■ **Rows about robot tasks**
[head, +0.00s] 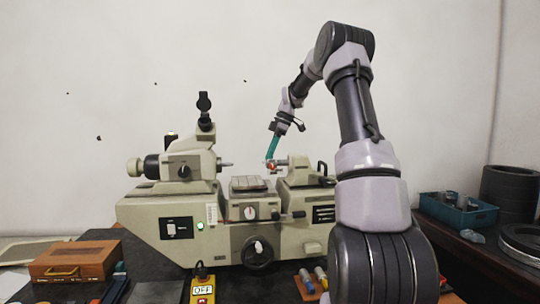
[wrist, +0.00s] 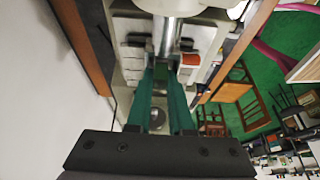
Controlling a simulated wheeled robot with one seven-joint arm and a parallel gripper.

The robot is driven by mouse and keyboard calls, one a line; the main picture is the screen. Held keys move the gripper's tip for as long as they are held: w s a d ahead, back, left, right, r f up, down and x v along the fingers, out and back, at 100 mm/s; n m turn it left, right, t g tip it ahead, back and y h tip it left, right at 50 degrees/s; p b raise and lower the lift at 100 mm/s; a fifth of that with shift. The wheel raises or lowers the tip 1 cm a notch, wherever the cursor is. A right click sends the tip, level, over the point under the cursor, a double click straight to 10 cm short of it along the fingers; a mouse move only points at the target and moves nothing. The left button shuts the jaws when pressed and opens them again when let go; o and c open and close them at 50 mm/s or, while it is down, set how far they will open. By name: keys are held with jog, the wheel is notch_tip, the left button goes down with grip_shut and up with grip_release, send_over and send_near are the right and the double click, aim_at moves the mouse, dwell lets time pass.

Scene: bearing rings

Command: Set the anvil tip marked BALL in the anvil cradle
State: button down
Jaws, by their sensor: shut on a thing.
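My gripper (head: 271,161) is at the left end of the machine's right-hand head, its teal fingers pointing down. In the wrist view my gripper (wrist: 161,76) is shut on a small part between the fingertips, which hide most of it. I take it to be the anvil tip; no BALL marking can be read. The fingertips are at the end of a shiny metal spindle (wrist: 167,35), where the anvil cradle appears to be. I cannot tell whether the part touches or sits in it. A small red-orange piece (wrist: 191,60) shows beside the right fingertip.
The beige measuring machine (head: 138,214) fills the bench middle, with a small stage (head: 248,184) below and left of my gripper. A wooden box (head: 75,262) lies at left, a yellow switch box marked OFF (head: 203,290) in front. A blue bin (head: 459,218) stands at right.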

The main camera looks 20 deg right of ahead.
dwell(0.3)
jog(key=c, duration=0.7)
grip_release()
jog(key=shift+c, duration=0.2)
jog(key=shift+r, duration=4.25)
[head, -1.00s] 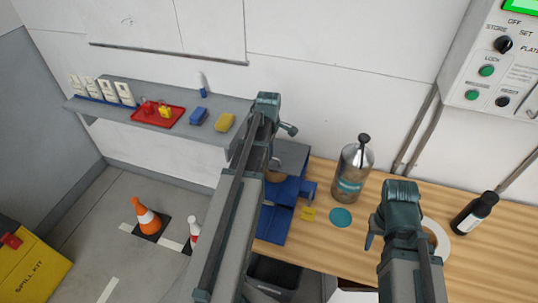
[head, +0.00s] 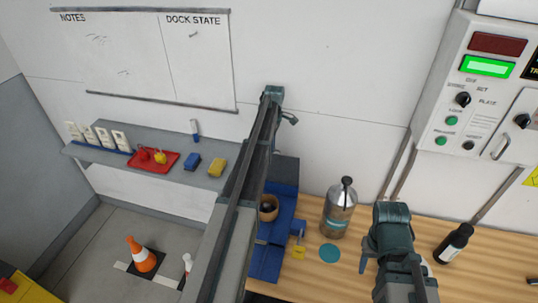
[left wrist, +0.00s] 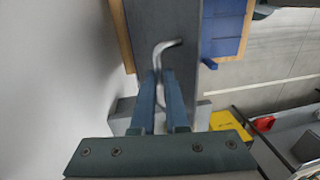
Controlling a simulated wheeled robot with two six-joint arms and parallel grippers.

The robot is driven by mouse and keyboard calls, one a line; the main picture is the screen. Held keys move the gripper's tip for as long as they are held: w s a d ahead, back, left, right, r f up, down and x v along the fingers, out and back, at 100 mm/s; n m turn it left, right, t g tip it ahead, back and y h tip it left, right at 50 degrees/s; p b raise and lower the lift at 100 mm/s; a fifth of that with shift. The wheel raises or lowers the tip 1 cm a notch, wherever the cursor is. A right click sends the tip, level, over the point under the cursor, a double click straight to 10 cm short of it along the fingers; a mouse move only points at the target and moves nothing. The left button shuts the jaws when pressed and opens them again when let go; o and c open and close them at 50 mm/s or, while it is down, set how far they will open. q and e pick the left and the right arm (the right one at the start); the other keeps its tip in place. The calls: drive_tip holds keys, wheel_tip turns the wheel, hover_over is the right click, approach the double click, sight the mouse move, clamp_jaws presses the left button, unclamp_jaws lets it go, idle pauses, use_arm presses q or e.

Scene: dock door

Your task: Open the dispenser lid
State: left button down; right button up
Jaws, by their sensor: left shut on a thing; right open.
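The blue dispenser (head: 268,260) stands at the left end of the wooden bench. Its lid (head: 285,170) appears raised, with a blue face toward the head camera, and a round brown-rimmed item (head: 268,208) shows below it. In the left wrist view the lid's grey face (left wrist: 190,45) carries a bent silver handle (left wrist: 165,48). My left gripper (left wrist: 161,95) is shut on this handle. In the head view my left arm hides part of the dispenser and the grasp. My right gripper (head: 388,250) is open above the bench, right of the dispenser, its fingers partly hidden.
A metal bottle (head: 340,212), a teal disc (head: 329,254) and a yellow tag (head: 298,252) are right of the dispenser. A wall shelf (head: 85,152) holds a red tray (head: 170,166). A control box (head: 470,120) hangs on the wall.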

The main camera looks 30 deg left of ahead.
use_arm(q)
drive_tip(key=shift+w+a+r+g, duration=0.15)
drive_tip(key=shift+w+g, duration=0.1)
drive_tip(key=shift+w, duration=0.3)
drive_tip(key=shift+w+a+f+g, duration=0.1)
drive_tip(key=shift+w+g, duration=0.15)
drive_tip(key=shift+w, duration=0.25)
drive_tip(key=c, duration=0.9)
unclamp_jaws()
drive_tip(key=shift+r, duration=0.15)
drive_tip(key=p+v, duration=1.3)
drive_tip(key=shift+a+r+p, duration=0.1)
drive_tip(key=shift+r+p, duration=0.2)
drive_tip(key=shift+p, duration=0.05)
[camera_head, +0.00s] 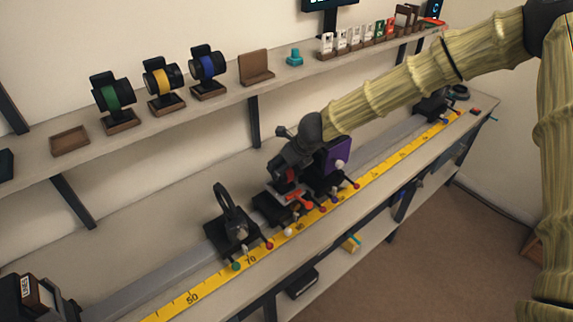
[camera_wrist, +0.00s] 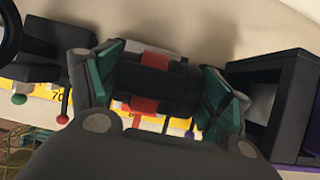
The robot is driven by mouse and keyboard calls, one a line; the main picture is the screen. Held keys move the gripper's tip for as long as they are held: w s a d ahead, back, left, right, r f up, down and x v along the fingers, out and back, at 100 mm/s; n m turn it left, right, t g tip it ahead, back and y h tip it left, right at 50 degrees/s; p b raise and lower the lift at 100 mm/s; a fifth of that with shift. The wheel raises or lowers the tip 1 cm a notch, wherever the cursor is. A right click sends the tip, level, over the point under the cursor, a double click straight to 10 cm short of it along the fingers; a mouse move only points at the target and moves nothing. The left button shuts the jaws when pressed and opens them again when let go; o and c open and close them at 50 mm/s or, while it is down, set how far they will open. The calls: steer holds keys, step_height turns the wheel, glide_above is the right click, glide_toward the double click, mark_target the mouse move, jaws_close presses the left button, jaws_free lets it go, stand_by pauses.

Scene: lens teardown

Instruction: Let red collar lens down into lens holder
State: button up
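The red collar lens is a dark cylinder (camera_wrist: 155,80) with a red band, seen in the wrist view between green finger pads. My gripper (camera_wrist: 160,88) is closed around it, one pad on each side. In the head view, my gripper (camera_head: 288,172) is low over the bench rail, above a dark holder on a black carriage (camera_head: 270,210). Red parts show at and below the fingers. The gripper hides most of the lens and holder, so I cannot tell whether they touch.
A black ring mount (camera_head: 225,208) stands close on the left. A dark mount with a purple panel (camera_head: 337,155) stands close on the right. A yellow scale (camera_head: 200,291) runs along the front. The shelf behind holds green, yellow and blue banded lenses (camera_head: 207,67) on stands.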

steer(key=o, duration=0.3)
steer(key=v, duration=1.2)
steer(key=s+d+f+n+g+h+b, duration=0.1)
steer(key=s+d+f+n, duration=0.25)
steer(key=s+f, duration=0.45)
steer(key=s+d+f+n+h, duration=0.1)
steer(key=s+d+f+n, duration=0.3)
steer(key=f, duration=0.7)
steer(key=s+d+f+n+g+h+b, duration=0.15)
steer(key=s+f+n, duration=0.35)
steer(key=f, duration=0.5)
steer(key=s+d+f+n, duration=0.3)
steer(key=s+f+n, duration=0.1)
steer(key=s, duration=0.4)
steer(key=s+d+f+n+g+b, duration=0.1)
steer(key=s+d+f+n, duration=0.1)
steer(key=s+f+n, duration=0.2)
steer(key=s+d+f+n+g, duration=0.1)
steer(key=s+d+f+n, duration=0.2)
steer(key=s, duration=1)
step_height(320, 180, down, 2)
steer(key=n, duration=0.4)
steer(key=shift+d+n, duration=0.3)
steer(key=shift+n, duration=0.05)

■ **What is required**
Above are records; repeat only the lines from the line with "Jaws, by their sensor: left" through the line with "[camera_wrist, +0.00s]", and leave pictures out.

■ **Task result**
Jaws, by their sensor: left shut on a thing; right open.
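The blue dispenser (head: 268,260) stands at the left end of the wooden bench. Its lid (head: 285,170) appears raised, with a blue face toward the head camera, and a round brown-rimmed item (head: 268,208) shows below it. In the left wrist view the lid's grey face (left wrist: 190,45) carries a bent silver handle (left wrist: 165,48). My left gripper (left wrist: 161,95) is shut on this handle. In the head view my left arm hides part of the dispenser and the grasp. My right gripper (head: 388,250) is open above the bench, right of the dispenser, its fingers partly hidden.
A metal bottle (head: 340,212), a teal disc (head: 329,254) and a yellow tag (head: 298,252) are right of the dispenser. A wall shelf (head: 85,152) holds a red tray (head: 170,166). A control box (head: 470,120) hangs on the wall.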

The main camera looks 30 deg left of ahead.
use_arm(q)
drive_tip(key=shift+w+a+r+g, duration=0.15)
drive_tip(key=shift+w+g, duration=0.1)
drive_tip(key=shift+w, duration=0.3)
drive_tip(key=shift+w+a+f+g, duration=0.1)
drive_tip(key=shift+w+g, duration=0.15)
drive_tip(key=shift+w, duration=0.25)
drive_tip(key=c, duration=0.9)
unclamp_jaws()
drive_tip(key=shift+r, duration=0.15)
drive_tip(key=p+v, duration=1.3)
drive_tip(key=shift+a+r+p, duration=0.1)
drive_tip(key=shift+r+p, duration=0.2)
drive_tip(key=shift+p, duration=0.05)
[camera_head, +0.00s] 
[camera_wrist, +0.00s] 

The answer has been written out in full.